Search code examples
arraysf#ranking

Ranking Function in F#


I wrote an algorithm for ranking an array.

let rankFun array =
    let arrayNew = List.toArray array
    let arrayLength = Array.length arrayNew
    let rankedArray = Array.create arrayLength 1.0
    for i in 0 .. arrayLength - 2 do
        for j in (i+1) .. arrayLength - 1 do
            if arrayNew.[i] > arrayNew.[j] then
                rankedArray.[i] <- rankedArray.[i] + 1.0

            elif arrayNew.[i] < arrayNew.[j] then
                rankedArray.[j] <- rankedArray.[j] + 1.0

            else 
                rankedArray.[i] <- rankedArray.[i] + 0.0
    rankedArray

I wanted to ask you what do you think about performance? I used for loops and I was wondering if you think there's another way better than this one. Before getting to this I was sorting my array, keeping original indexes, ranking and only afterwards resorting each rank to its original position, what was reeeeeally bad in terms of performance. Now I got to this improved version and was looking for some feedback. Any ideas?

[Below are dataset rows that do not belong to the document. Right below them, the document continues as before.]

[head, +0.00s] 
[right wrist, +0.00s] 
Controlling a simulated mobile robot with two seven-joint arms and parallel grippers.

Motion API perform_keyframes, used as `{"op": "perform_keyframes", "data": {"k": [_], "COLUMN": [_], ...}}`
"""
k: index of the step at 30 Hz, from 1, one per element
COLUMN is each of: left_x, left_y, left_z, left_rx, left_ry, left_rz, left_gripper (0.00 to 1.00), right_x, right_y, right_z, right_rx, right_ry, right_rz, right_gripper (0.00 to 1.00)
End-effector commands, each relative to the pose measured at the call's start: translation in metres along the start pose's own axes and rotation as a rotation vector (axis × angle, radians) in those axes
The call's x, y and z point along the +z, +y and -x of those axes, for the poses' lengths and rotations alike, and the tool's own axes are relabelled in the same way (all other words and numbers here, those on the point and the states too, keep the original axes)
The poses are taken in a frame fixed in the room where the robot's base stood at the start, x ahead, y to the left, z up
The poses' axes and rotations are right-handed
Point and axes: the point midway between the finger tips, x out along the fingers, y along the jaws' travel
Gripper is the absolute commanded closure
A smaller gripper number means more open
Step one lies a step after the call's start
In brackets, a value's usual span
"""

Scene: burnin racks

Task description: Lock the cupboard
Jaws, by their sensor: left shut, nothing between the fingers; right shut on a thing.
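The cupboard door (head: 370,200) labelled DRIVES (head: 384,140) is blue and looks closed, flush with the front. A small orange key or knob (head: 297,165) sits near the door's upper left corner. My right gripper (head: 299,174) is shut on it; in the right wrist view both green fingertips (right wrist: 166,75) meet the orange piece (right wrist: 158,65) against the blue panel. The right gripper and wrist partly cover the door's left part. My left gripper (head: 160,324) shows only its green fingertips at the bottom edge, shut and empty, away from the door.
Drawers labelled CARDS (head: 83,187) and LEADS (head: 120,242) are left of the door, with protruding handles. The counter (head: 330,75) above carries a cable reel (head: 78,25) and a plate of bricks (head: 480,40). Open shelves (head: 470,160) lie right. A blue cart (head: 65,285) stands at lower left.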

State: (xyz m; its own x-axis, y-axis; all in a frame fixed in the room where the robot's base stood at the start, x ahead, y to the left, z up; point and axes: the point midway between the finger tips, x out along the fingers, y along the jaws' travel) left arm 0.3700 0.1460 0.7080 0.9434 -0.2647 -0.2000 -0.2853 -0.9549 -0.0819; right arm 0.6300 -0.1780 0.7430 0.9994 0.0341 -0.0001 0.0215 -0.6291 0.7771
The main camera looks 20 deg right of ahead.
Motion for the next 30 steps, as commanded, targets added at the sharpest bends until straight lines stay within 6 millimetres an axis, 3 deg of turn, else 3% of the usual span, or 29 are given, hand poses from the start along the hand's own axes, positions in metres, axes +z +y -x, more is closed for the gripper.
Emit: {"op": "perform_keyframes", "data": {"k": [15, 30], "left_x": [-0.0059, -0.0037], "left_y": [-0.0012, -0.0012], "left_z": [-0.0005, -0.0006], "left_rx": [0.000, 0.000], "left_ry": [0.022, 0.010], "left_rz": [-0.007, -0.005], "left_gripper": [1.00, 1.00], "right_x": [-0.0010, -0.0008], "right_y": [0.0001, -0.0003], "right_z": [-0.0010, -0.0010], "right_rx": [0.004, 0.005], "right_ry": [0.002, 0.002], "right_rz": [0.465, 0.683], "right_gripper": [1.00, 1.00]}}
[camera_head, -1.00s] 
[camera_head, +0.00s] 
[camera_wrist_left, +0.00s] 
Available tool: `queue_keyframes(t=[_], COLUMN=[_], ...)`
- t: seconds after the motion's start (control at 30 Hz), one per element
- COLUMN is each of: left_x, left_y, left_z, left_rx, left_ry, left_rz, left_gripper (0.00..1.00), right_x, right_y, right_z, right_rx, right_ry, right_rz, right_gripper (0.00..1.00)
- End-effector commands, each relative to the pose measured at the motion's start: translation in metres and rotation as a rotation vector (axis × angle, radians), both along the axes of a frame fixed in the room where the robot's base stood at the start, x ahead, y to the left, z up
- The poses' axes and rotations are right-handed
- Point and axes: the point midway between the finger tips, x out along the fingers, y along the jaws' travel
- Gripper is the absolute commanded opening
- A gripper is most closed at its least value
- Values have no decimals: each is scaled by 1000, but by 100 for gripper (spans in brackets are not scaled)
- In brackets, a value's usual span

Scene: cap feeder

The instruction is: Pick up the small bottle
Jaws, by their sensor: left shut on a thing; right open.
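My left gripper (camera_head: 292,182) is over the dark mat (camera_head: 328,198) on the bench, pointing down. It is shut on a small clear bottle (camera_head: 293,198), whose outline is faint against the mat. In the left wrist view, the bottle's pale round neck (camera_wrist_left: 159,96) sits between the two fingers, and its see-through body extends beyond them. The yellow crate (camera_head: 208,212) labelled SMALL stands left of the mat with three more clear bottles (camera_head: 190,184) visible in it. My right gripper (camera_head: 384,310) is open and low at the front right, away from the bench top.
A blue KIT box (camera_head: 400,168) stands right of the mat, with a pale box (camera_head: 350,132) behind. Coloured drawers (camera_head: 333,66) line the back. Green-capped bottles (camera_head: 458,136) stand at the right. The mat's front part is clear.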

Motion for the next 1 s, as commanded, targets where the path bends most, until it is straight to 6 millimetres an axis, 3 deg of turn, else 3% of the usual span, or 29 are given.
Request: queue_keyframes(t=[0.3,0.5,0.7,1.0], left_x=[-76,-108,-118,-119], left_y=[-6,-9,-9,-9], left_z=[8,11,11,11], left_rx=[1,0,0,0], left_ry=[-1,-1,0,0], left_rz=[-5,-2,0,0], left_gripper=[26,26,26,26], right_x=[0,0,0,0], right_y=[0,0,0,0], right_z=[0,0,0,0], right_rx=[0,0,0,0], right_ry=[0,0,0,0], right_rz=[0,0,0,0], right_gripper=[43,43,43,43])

Edit: Duplicated elements should have same rank. ;)

Thank you very much in advance. :)


Solution

  • I'm assuming that ranks can be taken from sorting the inputs, since you commented that the question's behavior on duplicates is a bug. It's surprising that the solution with sorting you described ran slower than the code shown in the question. It should be a lot faster.

    A simple way to solve this via sorting is to build an ordered set from all values. Sets in F# are always ordered and contain no duplicates, so they can be used to create the ranking.

    From the set, create a map from each value to its index in the set (plus one, to keep the ranking that starts with 1). With this, you can look up the rank of each value to fill the output array.

    let getRankings array =
        let rankTable =
            Set.ofArray array
            |> Seq.mapi (fun i n -> n, i + 1)
            |> Map.ofSeq
        array |> Array.map (fun n -> rankTable.[n])
    

    This takes an array, rather than a list, because the input parameter in the question was called array. It also uses integers for the ranks, as this is the normal data type for this purpose.

    This is much faster than the original algorithm, since all operations are at most O(n*log(n)), while the nested for-loops in the question are O(n^2). (See also: Wikipedia on Big O notation.) For only 10000 elements, the sorting-based solution already runs over 100 times faster on my computer.

    (BTW, the statement else rankedArray.[i] <- rankedArray.[i] + 0.0 appears to do nothing. Unless you're doing some sort of black magic with the optimizer, you can just remove it.)